De plus en plus, l’idée de privilégier la qualité de la connexion au détriment des pas sautillés s’instaure parmi les danseurs . La Mazurka est une danse en 12 temps, dont les temps 3 et 9 sont marqués en suspension, traditionnellement un sautillement. La nouvelle tendance est de moins en moins marquer ce temps, considéré maintenant comme un temps de pause plutôt qu’une impulsion vers le haut. Les danseurs ont ensuite utilisé cette énergie qui était développée verticalement pour la ré-investir dans quelque chose de plus horizontal, de plus rond. Cette variation d’énergie est venue au service de l’amplitude et de la vitesse des pas tournés, créant de nouvelles variantes.

Au fur et à mesure que la danse devient de plus en plus intime, certains morceaux sont devenus célèbre dans l’univers folk.

 

Quand le tango fait son entrée dans nos stages de danse

Frisse Folk

En janvier 2002 Koen Dhondt commence à donner des cours de danse folk à Bruxelles. 15 Ans plus tard, Frisse Folk est devenu une référence pour la danse folk en Belgique et une école de danse folk avec une réputation solide. Koen Dhondt est le fondateur et le président de l’association.

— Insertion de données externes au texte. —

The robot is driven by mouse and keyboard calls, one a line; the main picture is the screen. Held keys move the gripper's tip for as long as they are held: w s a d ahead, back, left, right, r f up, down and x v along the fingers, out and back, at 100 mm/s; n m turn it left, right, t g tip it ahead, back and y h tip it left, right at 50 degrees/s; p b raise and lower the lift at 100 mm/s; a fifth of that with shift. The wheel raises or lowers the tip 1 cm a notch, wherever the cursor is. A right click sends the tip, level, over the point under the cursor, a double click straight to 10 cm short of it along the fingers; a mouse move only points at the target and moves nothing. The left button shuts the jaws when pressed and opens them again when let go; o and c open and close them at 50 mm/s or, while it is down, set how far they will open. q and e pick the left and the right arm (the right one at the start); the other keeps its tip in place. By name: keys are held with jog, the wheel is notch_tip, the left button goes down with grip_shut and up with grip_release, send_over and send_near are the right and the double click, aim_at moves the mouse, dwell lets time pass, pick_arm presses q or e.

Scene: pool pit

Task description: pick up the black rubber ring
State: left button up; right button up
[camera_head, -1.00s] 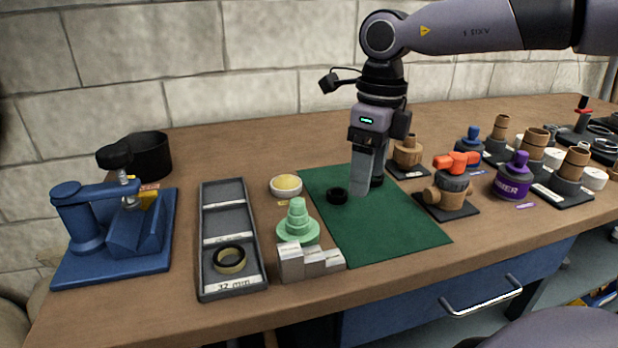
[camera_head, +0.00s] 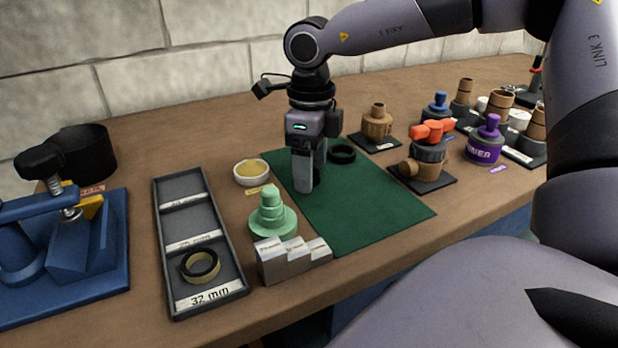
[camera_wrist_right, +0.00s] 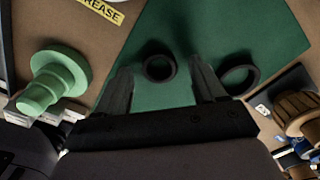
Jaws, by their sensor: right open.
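Two black rings lie on the green mat (camera_head: 372,212). In the right wrist view one ring (camera_wrist_right: 159,80) is between and just beyond the fingertips of my right gripper (camera_wrist_right: 162,66); the other, larger-looking ring (camera_wrist_right: 251,82) is outside the right-hand finger. In the head view one black ring (camera_head: 342,160) shows behind and right of my right gripper (camera_head: 305,190); the other is hidden by the gripper. The right gripper is open and empty, pointing down low over the mat. Whether its tips touch the mat is unclear. My left gripper is out of view.
A grey tray (camera_head: 165,225) holds a black-and-tan ring in its near compartment. A yellow-filled dish (camera_head: 252,180), green stepped cone (camera_head: 271,218) and metal step block (camera_head: 290,262) stand left of the mat. Valve parts (camera_head: 429,165) stand right. The mat's front is clear.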

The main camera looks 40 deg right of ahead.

Depuis 2011, Koen peut heureusement compter sur une multilingue polyvalente en la personne d’Elena Leibbrand dans l’organisation des cours de danses, des ateliers, des bals, et leurs nombreuses interventions à l’extérieur.

[En savoir plus sur Frisse Folk]

Il existe de nombreux stages de variations pour mazurka pour permettre aux danseurs de varier leur danse, d’expérimenter et d’ouvrir leur horizon sur d’autres influences. C’est le cas de certains stages animés par  Koen Dhondt, professeur de danses folk et trad, qui donne des cours à Bruxelles depuis 15 ans sous la bannière de Frisse Folk. Il organise régulièrement des stages de Tangurka avec sa partenaire de danse, Elena Leibbrand.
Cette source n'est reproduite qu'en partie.